If, however, the PCs have the priest’s medallion he will remain standing and extend his hand, almost expectant. The PCs might have to do some trial and error here. If they hand it to him, he will go to his knee, in a position of supplication and prayer. His shoulders will start to heave as well, as if he were sobbing.
At this point, the sounds of battle can be heard behind the wailing of the wind. The knight will stiffen, and then run down the stairs and out of the room.
If at any point the PCs try to attack him, he will defend himself and try to escape outside, and the sounds of battle will be heard then as well. Hopefully the PCs won’t do that.
The Battle of the Dead
After the knight leaves his room, the courtyard will explode in activity. The sound of battle will overtake the wailing wind, and the din of steel clashing on steel and the cries of fallen soldiers will fill the air. The once silent place has become a furious battle.
When the PCs come outside, they will see thousands of skeletons fighting each other among the ruins. Some might be recognized to be wearing different armor, but for the most part it is difficult to tell who is friend and who is foe.

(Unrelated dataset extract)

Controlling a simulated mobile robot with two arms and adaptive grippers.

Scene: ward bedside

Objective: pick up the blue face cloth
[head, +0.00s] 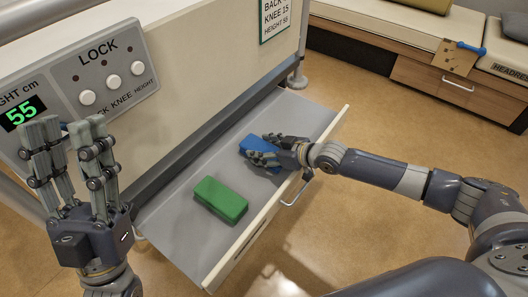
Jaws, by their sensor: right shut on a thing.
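The blue face cloth (252,143) is a folded block in the open grey drawer (169,217) under the bed panel. My right gripper (262,148) is at the cloth, shut on it, and its fingers hide part of it. I cannot tell whether the cloth is lifted off the drawer floor. My left gripper (69,160) is open and empty, pointing up in front of the control panel, away from the drawer.
A green folded cloth (220,199) lies in the drawer, left of and nearer than the blue one. The drawer front with its handle (297,191) borders the near side. The control panel (103,78) stands at left. A bench (440,55) is at back right.

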The knight himself will be among the melee, slaying foes left and right.
At this point a group of the skeletons (presumably of the Jelkyria variety) will turn and attack the PCs, probably around a dozen of them. You should treat this as a smaller melee within a large battle, and if you are using mass battle rules you could instead have the PCs fighting with the Herostian skeletons against the north invasion force.
After these are defeated the knight will call to the PCs, pointing behind a line of skeletons to a robed skeletal figure, wielding a large black staff, throwing magics into the melee. He will then turn and charge, though the skeletons in the line will come to meet him. He will engage with them until the PCs join him. If the PCs are reticent, let them know that the other skeletons seem to be ignoring them, and have a couple of the skeletons in the guard line shoot arrows at them.

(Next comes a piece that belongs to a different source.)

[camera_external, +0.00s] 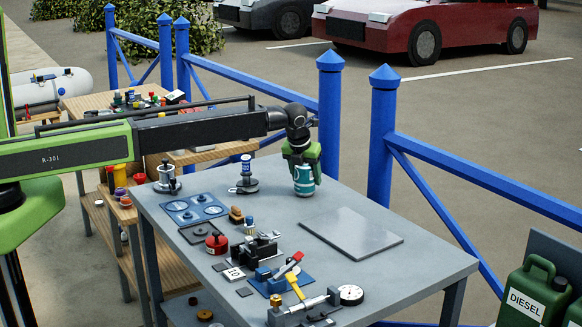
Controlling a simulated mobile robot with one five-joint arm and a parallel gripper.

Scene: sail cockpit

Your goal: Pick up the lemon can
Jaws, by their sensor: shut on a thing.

For this battle, consider the knight to be around level 3 in D&D, and the magic user to be around level 4 or 5. Adjust as you need to, but make sure that the knight won’t cut through the line easily, and make the magic user formidable.

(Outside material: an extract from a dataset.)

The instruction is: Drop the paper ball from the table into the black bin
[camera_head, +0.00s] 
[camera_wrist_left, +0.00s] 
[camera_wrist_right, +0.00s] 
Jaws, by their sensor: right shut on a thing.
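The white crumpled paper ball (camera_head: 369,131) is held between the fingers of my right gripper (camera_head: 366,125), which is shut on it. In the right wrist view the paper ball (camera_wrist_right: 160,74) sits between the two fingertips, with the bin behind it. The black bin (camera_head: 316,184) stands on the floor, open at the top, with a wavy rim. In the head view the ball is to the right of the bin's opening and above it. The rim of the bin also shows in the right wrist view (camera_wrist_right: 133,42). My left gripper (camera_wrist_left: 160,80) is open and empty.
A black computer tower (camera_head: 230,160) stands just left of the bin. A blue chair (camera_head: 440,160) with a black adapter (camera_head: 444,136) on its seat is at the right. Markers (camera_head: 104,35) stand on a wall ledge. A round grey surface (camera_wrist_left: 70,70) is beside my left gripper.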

These seven or so skeletons should be slightly better armed and armored, and the magic using skeleton will use ranged support against the PCs. The magic using skeleton will attempt to flee if the PCs make a move towards her, but not beyond the north wall of the fort, and she will stop there as if there were an invisible barrier.
The knight will attempt to engage the magic user as soon as possible, but will stop to slay any skeleton that attacks him. It would be best to have the knight join the PCs when they break through the line. This should be the most difficult battle, so try to draw it out. If the knight falls, have him go to a knee rather than simply dying, until the PCs win.
After the magic user is slain, all of the skeletons will fall into pieces like broken twigs, and the knight will take a knee if not already on it. He will lower his head, lay his sword in front of him, and fall onto his side, and crumble into dust and bones. The place will once again be silent beyond the sound of wind and snow.
The sword, however, is intact, and is a +1 Greatsword (or equivalent for your system). If no one can use it, it can be sold to Selene for a high value.
Completing the battle will free the fort from its curse, and the dead will no longer rise in Skywhite pass. The stain on the altar to the sun god will disappear. The implications this has for your game could be broad and deep. It could open up new lands to the north, unexplored for centuries until now. It could revive trade in Oak Hill, boosting its economy. Such consequences might delight Lord Ramsus even more than wine (though just barely). The implications, of course, are up to you and your world.
Note that the PCs do not have to do any of this; they could simply choose to leave with the wine. Doing so, however, will ensure that the battle of the dead will continue on indefinitely, making the place even more deadly and of more evil repute.
You could end the adventure here, or have them return to Oak Hill. You do not have to play out their whole return journey to Lord Ramsus and just flash forward to dole out rewards and speak about how the area will change now for the town and for Idleberry as a whole.
So I went into this adventure hoping to do something that could be approached in a broader way than my usual stuff. The reason for this is simply because as I’ve looked into adventure design on the internet, I’ve become intrigued with some new ideas. Being able to present a sort of sandbox with triggers within it that the PCs can react to, or not, excites me creatively. Did I succeed in making something like that, however? I have no idea. It’s a start, at least, and I had a lot of fun doing it.
I actually started the foundation for this adventure using the 3×5 notecard method that SlyFlourish lines out in his book The Lazy Dungeon Master. It’s a simple method of creating a seed and npcs to interact with the PCs, while trying to not do a definite plot. I enjoyed it as a foundation, but I love world building too much to not expand on it. I think it helped me, however, not waste my time on elements that could be hand waved or probably ignored in actual play. I avoided boxed-text for a similar reason, as I feel as if though I might use it in my games, it might be better to leave pre-written dialogue and description up to the DM so that he might fit it to the tone and feel of his game, if he uses it at all.
I’m actually going to be taking this approach to redo Hollypond Vale sometime in the future, turning it into a more true sort of sandbox with a main ‘quest’ that can be approached from different angles and different ways. Essentially, as The Alexandrian (thanks to Tad Davis for pointing me this way) advises, rather than making a plot, I’ll make a situation or event, detail it in the adventure, and perhaps detail out some different consequences for the most likely ways the PCs will react, but try to leave it open to allow the DM and PCs to play in it rather than play through it. The motivations of the NPCs and the events that happen as consequences for actions and reactions should be enough to allow for the plot to develop at the table rather than right here on my computer screen.
I still feel as if Idleberry has a more structured plot than I intended, but it will probably require practice to sort of break down the way that I usually do these things.
Anyway, what did you think? Does this seem like something you would use? Criticism is both welcome and wanted.